- **EXERCISE AIM**:
Collect every line that includes the string "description".
--*--
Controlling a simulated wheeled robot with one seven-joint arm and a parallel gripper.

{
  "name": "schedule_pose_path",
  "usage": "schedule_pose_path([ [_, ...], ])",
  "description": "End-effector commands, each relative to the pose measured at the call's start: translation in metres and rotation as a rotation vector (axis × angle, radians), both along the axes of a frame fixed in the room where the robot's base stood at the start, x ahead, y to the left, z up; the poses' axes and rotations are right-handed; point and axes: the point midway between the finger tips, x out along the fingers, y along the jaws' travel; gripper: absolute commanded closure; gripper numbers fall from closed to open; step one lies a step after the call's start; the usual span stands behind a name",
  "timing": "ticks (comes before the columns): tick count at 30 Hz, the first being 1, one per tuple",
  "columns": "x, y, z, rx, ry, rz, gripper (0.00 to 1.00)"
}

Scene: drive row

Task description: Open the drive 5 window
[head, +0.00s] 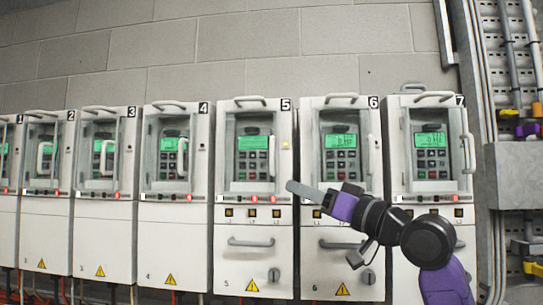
--*--
- **EXERCISE ANSWER**:
  "description": "End-effector commands, each relative to the pose measured at the call's start: translation in metres and rotation as a rotation vector (axis × angle, radians), both along the axes of a frame fixed in the room where the robot's base stood at the start, x ahead, y to the left, z up; the poses' axes and rotations are right-handed; point and axes: the point midway between the finger tips, x out along the fingers, y along the jaws' travel; gripper: absolute commanded closure; gripper numbers fall from closed to open; step one lies a step after the call's start; the usual span stands behind a name",
Task description: Open the drive 5 window

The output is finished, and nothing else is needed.